I wonder how this would work relative to Microsoft's 'genuine' services. I remember having a whale of a time on XP. Our officially purchased Japanese CD of WindowsXP got "caught" as a non-genuine product by Microsoft.
I assume the same/similar risk exists here for this user.
If you purchased the legal copy, and it doesn't work. Then a official agent uses a illegal copy and activates your account. Then you login to a microsoft account. Do you risk losing your entire account due to a TOS violation?
That is why you try not to bind any important accounts to anything remotely fishy. Goes for Google, goes for MS, goes for everything. If you have an important account hard-linked to something very important you are sitting on a ticking bomb.
EDIT: Whenever you see "Login with Facebook, Google, Github, .... or email [hidden away in smaller font]", always choose email.
Probably and this is why I wish after a certain amount of time Microsoft would just release a DRM free release for VMs and people who want to use it on period correct hardware.

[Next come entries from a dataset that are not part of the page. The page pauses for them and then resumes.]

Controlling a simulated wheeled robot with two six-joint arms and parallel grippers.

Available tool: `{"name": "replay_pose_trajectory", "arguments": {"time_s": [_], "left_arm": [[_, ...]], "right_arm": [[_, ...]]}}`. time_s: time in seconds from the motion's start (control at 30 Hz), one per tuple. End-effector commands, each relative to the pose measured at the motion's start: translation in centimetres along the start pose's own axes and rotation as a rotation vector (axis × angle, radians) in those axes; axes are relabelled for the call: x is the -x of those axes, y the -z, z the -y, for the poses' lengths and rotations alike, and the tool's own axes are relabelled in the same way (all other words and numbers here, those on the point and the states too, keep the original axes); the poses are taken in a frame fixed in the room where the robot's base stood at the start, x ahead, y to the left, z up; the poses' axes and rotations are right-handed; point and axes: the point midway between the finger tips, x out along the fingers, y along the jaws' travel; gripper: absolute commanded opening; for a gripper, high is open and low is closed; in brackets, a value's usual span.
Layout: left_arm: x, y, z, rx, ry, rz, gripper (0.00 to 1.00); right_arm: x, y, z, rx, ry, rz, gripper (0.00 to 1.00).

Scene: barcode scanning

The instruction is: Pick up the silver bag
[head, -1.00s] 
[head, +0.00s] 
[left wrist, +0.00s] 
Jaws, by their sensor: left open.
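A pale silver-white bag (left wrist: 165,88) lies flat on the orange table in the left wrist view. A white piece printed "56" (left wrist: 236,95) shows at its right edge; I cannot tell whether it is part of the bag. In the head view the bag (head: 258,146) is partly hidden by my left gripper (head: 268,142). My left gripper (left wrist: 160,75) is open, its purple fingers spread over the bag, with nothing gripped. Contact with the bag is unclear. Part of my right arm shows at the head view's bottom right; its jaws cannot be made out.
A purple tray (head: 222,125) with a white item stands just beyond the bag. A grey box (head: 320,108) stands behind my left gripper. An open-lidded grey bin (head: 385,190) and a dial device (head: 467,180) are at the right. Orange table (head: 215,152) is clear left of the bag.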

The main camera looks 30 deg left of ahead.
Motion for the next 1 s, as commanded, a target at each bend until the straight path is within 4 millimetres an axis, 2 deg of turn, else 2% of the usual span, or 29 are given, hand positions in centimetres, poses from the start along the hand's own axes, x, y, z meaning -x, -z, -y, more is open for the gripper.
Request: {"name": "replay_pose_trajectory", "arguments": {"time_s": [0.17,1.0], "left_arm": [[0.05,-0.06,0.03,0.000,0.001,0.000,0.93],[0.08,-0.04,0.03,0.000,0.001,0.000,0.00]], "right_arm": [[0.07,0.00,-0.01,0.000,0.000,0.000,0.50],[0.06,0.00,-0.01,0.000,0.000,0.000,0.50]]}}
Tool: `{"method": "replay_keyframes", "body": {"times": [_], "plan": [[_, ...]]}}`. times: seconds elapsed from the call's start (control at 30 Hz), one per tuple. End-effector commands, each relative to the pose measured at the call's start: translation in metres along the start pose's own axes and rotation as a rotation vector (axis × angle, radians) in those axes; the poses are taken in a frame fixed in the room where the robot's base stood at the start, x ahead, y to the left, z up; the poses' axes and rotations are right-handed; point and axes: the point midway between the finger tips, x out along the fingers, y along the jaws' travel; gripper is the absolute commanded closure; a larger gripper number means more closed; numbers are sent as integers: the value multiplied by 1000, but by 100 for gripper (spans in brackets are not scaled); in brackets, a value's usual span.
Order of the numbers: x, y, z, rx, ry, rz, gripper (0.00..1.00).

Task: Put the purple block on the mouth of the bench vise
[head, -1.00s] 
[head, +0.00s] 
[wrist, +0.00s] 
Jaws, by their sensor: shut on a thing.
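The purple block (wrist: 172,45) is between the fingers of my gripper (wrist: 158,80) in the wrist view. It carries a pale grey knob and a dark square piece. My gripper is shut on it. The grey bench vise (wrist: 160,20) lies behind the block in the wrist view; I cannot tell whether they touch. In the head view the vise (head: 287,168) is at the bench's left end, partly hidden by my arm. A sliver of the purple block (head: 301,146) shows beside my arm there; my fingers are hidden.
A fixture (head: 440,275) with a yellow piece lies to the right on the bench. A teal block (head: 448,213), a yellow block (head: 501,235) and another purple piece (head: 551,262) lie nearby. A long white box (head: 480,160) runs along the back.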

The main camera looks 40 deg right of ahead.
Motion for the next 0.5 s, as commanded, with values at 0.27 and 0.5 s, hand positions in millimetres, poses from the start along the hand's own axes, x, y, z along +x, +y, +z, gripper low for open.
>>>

I'm still rocking a serial I used back in 2003 for an older machine I use for games and nostalgia.
Forget the VMs. You can use UMSKT (https://github.com/umskt/umskt) to generate valid keys and phone activation confirmation IDs for any pre-Vista MS product.
My computer which has had a legitimately bought Windows 10 license and upgraded to Windows 11, started complaining about being deactivated after I swapped to a dedicated TPM due to freezes caused by the integrated AMD one.
Attempting to re-activate just gave me some weird technical error that Google, no shock, produced no useful results for after hours of searching, so I just used a crack and was fixed within minutes.
Oh man. I bought a win 10 retail box and the key is valid, yet activation just keeps failing. I have been putting off calling support because this is for my gaming only PC. Maybe I shouldn’t bother calling whatever Indian body shop that MS uses for this and I should just crack it myself? Seems safer? Is it? Can anyone point me to a trustworthy crack and place to get it?
I hate this company and I am kicking past me who spent much of my early career gleefully switching hundreds of firms over to windows from Novell.